The musician hones in on isolation in his new project ‘Bruteman,’ which traverses an album and accompanying photo book.

The Bruteman Book opens with a number of poignant phrases as a means of positioning itself alongside its partner, Bruteman the album. Its author, Max of Homestead, the alter ego Lazaro Rodriguez created to funnel his art through, states, “Time is better than money because it never inflates and can be spent anywhere.” He later interrupts the series of portraits, coordinated to represent each of the songs off the album, to assert “that every song on Bruteman was used as a coping mechanism for my solitude.” There is the set from “Gold Skin” in which he wears groovy printed trousers, a gold silk shirt, slicked back hair, and chunky gold glitter covers his face. The book serves as a proper accompaniment to an album exploring isolation, change, masculinity, and more.

Having produced all of Bruteman on his own, Max says that being self-taught came from “a necessity to stop being so reliant on others,” and found it shaping his sound. “I spent the better half of two years just learning production and figuring out how I can mesh that into the music I was already making,” he recalls. “It was just gradually helping me to progress into this new sound.”

Bruteman is a young man earnestly making sense of the passage from adolescence to adulthood. It’s not masked in metaphor upon metaphor, nor is it always linear. On the song “Gold Skin,” he repeatedly sings, “This is not what I thought this is not what I wanted,” before closing the song in an earnest beg to “Kiss that golden skin I know I have.”

The theme that appears most concretely in The Bruteman Book is masculinity. In 2017, Max wrote, directed, and edited The Ape, a four-part mockumentary working to unpack masculinity. In contrast to The Ape, Bruteman works to tackle “the more psychological effects of what this cloud of masculinity can hang like.” Max goes into further detail concerning his own experience. “I became aware of all of the negatives of masculinity, but I’m still a very confident person and I realize that I just have to own this shit,” he says. “There are other people who may have flirted with the ideas but they kind of let that shit rock because it’s not that important in their life. Then there are kids that really battle with this confusion of normality.”

Referencing a wide range of childhood influences including Kanye West, David Bowie, Freddie Mercury, and Todd Rundgren, Max of Homestead draws a level of confidence from men of the past who embraced butterfly eyelashes and sequined go-go suits and makeup. In a time where dissecting masculinity is a multi-generational act spanning every profession, it feels as though we have been clouded with a number of different visual interpretations of the feminine side of men as a means of reckoning.
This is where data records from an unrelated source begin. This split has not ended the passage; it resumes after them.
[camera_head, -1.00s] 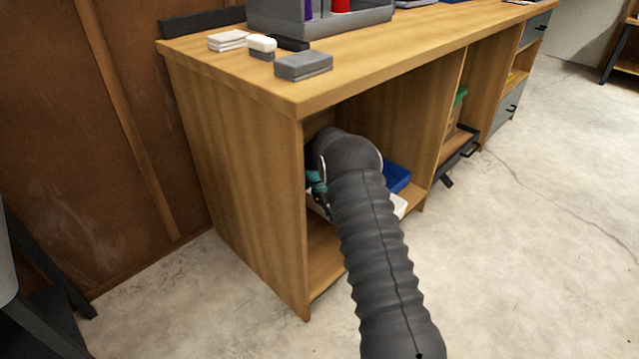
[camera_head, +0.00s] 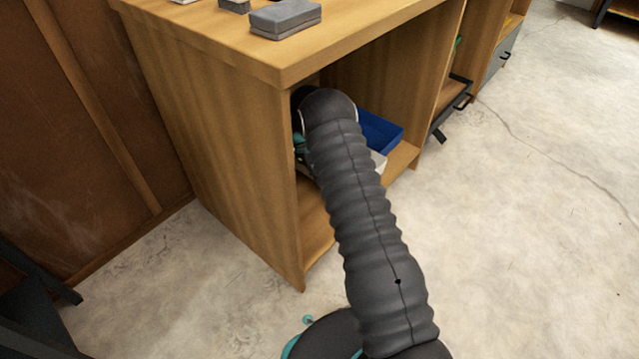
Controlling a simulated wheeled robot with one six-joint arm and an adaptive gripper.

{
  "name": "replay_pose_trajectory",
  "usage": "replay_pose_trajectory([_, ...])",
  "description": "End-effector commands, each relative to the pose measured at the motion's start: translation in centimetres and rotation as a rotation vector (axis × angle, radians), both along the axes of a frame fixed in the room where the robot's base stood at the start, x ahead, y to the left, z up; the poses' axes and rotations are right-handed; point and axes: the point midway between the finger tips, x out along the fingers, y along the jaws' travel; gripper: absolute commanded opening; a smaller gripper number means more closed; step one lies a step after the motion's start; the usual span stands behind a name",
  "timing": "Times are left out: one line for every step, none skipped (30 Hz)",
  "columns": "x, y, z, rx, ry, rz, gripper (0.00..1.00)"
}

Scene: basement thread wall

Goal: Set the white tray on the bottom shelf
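The white tray (camera_head: 378,163) shows only as a small light corner behind my arm, inside the open compartment of the wooden bench. My arm reaches into the compartment.
The bench's side panel (camera_head: 215,150) stands close left of my arm. A grey block (camera_head: 286,18) lies on the bench top. A dark drawer (camera_head: 452,105) juts out further right. Concrete floor is clear in front.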

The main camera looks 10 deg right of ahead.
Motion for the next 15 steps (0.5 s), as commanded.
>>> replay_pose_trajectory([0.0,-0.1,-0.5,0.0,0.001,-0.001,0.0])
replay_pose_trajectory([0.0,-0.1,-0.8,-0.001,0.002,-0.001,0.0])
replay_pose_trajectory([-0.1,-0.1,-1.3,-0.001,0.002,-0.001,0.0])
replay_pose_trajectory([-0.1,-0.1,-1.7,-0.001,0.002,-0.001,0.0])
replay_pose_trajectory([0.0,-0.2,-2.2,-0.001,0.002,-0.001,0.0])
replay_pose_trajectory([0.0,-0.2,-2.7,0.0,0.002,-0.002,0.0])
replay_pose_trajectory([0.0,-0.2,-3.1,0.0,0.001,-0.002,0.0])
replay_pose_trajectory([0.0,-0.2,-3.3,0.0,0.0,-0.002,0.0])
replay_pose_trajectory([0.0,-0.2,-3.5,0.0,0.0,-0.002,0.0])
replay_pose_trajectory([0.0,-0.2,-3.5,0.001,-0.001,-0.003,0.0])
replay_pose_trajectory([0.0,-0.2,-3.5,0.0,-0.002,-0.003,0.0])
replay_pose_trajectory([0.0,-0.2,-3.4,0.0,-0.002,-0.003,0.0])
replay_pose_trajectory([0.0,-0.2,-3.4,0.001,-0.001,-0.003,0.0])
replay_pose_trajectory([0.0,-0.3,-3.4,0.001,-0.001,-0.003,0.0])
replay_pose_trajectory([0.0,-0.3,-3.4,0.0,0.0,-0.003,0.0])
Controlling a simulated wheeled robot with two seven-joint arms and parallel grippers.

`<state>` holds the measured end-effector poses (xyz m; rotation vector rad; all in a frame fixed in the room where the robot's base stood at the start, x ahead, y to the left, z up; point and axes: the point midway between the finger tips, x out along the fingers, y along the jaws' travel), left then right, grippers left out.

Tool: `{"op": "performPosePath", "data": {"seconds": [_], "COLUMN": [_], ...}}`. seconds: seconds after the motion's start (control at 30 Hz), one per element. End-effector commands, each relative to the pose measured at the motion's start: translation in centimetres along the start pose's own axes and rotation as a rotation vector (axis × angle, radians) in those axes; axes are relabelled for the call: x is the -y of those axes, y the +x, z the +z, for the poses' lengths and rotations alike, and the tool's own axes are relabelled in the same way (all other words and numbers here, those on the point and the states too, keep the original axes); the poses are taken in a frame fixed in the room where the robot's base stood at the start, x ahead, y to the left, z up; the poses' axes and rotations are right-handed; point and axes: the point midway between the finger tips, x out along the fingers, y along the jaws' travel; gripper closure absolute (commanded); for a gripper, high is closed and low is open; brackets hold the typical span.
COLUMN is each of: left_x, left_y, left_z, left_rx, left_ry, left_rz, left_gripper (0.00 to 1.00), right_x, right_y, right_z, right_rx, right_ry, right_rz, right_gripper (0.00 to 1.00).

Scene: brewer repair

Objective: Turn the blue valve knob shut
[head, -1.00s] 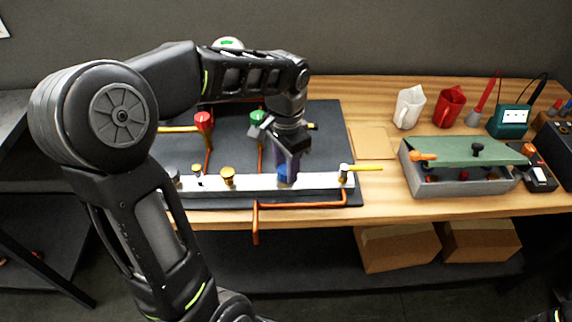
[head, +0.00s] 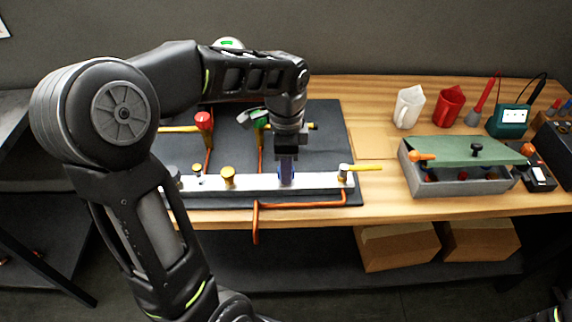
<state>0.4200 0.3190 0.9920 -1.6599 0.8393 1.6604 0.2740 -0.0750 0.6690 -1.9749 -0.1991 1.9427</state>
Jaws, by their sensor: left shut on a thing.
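The blue valve knob (head: 286,182) is on the white manifold bar (head: 258,182) at the front of the dark board, mostly covered by my gripper. My left gripper (head: 287,172) points straight down over the knob with its fingers around it, shut on it. The knob's exact angle is hidden by the fingers. Only a small dark piece at the bottom right corner may belong to my right arm; the right gripper does not show.
On the bar are a brass knob (head: 228,176) and a yellow-handled lever (head: 362,167). A red knob (head: 203,119) stands behind. A copper pipe (head: 300,205) runs along the front. To the right sits a grey box with a green lid (head: 465,152).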

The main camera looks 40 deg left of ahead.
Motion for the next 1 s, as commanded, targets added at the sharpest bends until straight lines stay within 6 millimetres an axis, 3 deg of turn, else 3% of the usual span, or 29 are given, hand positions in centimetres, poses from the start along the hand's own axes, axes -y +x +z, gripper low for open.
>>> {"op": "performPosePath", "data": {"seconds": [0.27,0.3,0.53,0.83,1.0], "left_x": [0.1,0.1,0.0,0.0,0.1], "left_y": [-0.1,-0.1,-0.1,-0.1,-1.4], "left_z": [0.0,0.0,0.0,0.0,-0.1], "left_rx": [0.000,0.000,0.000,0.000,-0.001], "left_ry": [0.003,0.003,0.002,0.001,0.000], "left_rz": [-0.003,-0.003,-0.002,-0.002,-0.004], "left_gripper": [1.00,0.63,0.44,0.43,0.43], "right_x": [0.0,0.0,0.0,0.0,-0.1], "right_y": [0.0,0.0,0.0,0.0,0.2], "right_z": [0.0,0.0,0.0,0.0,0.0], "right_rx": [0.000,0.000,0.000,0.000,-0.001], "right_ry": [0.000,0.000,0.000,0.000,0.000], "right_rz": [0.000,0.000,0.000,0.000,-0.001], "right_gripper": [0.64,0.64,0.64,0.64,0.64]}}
What I found energizing about the photos in The Bruteman Book, as well as in Max’s lyrical content, was the dedication to exploring one’s own masculinity before projecting it out. He reflects, “You’re supposed to be working for you, you are your biggest consumer… I don’t want to abide by anything, even if it’s this new wave of consciousness,” he says. “I just want to exist in my own world and that’s always going to come first over any type of awareness I get put on to.”

Max of Homestead has generated a body of conscious work. Dedicated to creating through organic processes, Max provides hope that more male artists pursue their work introspectively and with a heavy dose of vulnerability. After speaking with him, I found myself struck by someone who had visibly done the work of figuring himself out. He didn’t mind pausing to gather his thoughts, he refused to potentially invalidate the work of others, and he owned his work with earnest. Certainly not a brute, Max embodies the frontiers of selfhood.